Edinburg, Northville maintain school ties

EDINBURG – The Edinburg Common School District Board of Education has decided to continue sending its secondary students to Northville Central School, and the districts are working on a five-year deal.

The Edinburg board sent Northville officials a letter on Jan. 23 about its 3-0 vote in favor of continuing the relationship, and the five-year contract will be voted on by Edinburg residents on May 21.

Edinburg students in grades seven through 12 will go to Northville for at least the 2013-14 school year. Both schools’ officials say they expect the five-year contract vote to pass.

Edinburg Superintendent Randy Teetz said his board carefully reviewed all proposals from interested schools before making the decision.

“They reviewed the whole situation, took their time, and also listened to the public during the public forum we had,” Teetz said. “It was loud and clear that people wished to [have the students] stay in Northville … I do believe that the district and definitely the community can continue the relationship they have had over the years.”

Northville Board of Education President Jim Beirlein said he was happy to learn that Edinburg students would continue to attend Northville after sixth grade.

Beirlein said losing the tuition revenue from Edinburg students would have been “quite painful.”

Northville proposed a tuition rate of $6,850 per year per student, with a 2.1 percent increase per year, which was much higher than the offers from other area schools.
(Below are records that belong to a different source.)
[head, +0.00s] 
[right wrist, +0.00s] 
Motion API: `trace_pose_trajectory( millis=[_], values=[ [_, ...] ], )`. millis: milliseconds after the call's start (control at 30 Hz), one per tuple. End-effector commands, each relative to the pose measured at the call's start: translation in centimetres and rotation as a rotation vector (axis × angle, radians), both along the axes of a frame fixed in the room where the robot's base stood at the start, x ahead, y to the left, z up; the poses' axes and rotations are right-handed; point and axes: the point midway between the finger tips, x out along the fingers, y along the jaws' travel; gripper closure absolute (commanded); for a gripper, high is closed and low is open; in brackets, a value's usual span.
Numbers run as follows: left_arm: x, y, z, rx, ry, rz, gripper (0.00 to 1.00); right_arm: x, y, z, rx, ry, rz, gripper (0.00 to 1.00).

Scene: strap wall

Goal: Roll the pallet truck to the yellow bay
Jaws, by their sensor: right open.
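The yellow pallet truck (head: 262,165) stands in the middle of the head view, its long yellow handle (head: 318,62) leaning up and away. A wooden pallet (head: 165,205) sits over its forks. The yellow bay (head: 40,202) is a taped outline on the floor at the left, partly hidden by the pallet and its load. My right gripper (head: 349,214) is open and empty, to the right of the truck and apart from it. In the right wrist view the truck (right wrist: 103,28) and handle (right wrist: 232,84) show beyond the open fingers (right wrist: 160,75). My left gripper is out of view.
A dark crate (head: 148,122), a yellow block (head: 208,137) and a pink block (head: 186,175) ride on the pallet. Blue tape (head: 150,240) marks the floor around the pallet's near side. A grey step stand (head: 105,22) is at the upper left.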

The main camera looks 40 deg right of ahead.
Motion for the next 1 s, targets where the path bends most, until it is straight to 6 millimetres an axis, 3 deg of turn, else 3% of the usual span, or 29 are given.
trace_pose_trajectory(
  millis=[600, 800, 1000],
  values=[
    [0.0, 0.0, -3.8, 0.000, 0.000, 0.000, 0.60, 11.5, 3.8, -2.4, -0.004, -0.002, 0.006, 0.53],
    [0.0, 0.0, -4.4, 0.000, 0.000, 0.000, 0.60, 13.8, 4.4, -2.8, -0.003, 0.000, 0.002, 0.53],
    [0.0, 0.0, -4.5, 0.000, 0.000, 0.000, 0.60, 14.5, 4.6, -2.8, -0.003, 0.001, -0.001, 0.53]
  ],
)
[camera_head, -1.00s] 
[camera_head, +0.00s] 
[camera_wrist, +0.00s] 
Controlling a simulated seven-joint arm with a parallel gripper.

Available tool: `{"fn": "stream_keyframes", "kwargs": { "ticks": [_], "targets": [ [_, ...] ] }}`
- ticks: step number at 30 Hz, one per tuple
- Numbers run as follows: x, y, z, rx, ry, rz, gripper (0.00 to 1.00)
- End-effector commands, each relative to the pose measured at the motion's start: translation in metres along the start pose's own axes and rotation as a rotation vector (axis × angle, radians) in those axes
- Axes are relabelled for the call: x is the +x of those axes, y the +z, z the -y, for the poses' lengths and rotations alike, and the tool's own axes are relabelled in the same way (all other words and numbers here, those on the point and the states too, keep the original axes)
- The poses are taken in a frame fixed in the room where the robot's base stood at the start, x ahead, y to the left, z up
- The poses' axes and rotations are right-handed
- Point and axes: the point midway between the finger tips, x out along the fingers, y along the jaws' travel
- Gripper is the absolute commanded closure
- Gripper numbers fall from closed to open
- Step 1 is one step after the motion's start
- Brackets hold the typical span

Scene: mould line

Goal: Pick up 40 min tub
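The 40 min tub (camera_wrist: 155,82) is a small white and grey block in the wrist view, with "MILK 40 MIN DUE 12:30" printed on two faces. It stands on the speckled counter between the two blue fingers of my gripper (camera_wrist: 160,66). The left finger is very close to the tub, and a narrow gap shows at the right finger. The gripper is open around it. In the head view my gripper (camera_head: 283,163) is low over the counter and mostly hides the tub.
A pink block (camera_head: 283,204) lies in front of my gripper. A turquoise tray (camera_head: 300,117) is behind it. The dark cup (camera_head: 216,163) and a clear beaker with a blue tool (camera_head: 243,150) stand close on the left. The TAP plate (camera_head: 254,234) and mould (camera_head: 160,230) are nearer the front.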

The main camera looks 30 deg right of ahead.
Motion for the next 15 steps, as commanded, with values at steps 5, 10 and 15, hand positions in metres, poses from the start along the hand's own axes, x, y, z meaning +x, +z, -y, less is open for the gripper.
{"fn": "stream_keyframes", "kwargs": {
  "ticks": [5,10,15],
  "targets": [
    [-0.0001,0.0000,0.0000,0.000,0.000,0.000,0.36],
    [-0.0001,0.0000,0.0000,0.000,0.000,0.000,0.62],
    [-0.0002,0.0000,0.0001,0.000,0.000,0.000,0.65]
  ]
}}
Broadalbin-Perth Central School District, for example, offered to take Edinburg’s students at a rate of $3,250. However, Broadalbin-Perth sought an annual increase of 5 percent.

Beirlein, who attended the December public hearing at Edinburg Common School, agreed that it seemed clear Edinburg residents wanted the students to stay at Northville.

“There certainly appeared to be an overwhelming decision to keep the students in Northville,” Beirlein said. ” … Their students are doing very well in Northville. Obviously, the location is close. It’s comfortable and convenient for a lot of people.”

Northville Interim Superintendent Debra Lynker said the Edinburg school board’s decision says a lot about Northville’s education offerings.

“There’s a long, rich history [between the districts], and it’s one big family,” Lynker said. “I’m very pleased that they decided to stay with Northville. It was very comforting to know that Northville is doing the best possible job to educate the students.”